The electricity developed by the action of a single pair of plates immersed in acid water is very feeble: how can it be increased?
By increasing the number of the plates and the quantity of the liquid, we increase the intensity of the electricity developed.
Action Within a Voltaic Cell.—Let us try to see now how an electric current is set up in a simple voltaic cell, consisting of a zinc plate and a copper plate immersed in dilute acid. First we must understand the meaning of the word ion.
If we place a small quantity of salt in a vessel containing water, the salt dissolves, and the water becomes salt, not only at the bottom where the salt was placed, but throughout the whole vessel. This means that the particles of salt must be able to move through the water. Salt is a chemical compound of sodium and chlorine, and its molecules consist of atoms of both these substances. It is supposed that each salt molecule breaks up into two parts, one part being a sodium atom, and the other a chlorine atom, and further, that the sodium atom loses an electron, while the chlorine atom gains one. These atoms have the power of traveling about through the solution, and they are called ions, which means “wanderers.”

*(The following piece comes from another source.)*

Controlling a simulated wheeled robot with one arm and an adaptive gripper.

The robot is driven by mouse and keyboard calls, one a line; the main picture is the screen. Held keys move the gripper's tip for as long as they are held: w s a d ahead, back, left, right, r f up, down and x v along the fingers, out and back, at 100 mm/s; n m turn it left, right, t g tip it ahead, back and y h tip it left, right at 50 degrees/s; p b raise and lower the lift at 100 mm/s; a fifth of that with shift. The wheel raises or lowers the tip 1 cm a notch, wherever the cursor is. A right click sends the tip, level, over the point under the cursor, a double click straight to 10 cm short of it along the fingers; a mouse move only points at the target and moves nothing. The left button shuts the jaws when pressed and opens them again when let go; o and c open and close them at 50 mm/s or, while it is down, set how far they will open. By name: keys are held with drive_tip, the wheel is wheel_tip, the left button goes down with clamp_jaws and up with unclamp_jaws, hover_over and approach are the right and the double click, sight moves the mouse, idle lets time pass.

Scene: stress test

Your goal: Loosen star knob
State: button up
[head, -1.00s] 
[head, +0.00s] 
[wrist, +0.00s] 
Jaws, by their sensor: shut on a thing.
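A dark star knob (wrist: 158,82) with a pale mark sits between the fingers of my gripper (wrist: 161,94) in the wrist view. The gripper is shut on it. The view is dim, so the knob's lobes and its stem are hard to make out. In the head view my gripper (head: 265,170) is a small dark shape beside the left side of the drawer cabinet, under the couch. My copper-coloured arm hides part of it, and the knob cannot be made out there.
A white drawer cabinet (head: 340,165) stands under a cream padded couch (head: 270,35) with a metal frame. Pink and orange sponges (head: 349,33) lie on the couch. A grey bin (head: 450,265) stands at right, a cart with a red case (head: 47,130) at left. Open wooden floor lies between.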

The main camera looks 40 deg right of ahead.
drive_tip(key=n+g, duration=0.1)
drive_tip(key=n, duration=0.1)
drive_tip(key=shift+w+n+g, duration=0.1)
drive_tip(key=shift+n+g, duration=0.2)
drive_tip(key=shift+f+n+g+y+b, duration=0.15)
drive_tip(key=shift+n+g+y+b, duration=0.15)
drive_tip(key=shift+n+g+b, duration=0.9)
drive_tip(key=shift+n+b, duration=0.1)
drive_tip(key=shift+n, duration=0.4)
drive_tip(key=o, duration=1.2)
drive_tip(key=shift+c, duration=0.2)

An ordinary atom is unable to wander about in this way, but it gains traveling power as soon as it is converted into an ion, by losing electrons if it be an atom of a metal, and by gaining electrons if it be an atom of a non-metal.
Returning to the voltaic cell, we may imagine that the atoms of the zinc which are immersed in the acid are trying to turn themselves into ions, so that they can travel through the solution. In order to do this each atom parts with two electrons, and these electrons try to attach themselves to the next atom. This atom, however, already has two electrons, and so in order to accept the newcomers it must pass on its own two. In this way electrons are passed on from atom to atom of the zinc, then along the connecting wire, and so to the copper plate. The atoms of zinc which have lost their electrons thus become ions, with power of movement. They leave the zinc plate immediately, and so the plate wastes away or dissolves. So we get a constant stream of electrons traveling along the wire connecting the two plates, and this constitutes an electric current.
What are the most ordinary effects produced by the developed electricity of a large galvanic battery?
The production of sparks and brilliant flashes of light, the heating and fusing of metals, the deflagration of gunpowder and other inflammable substances, and the decomposition of water, saline compounds, and metallic oxides.
How may the most splendid artificial light known be produced?
By fixing pieces of pointed charcoal or carbon to the wires connected with opposite poles of a powerful galvanic battery, and bringing them into contact.
What does this produce?
Electric light.
Can intense heat be developed by the action of the galvanic battery as well as intense light?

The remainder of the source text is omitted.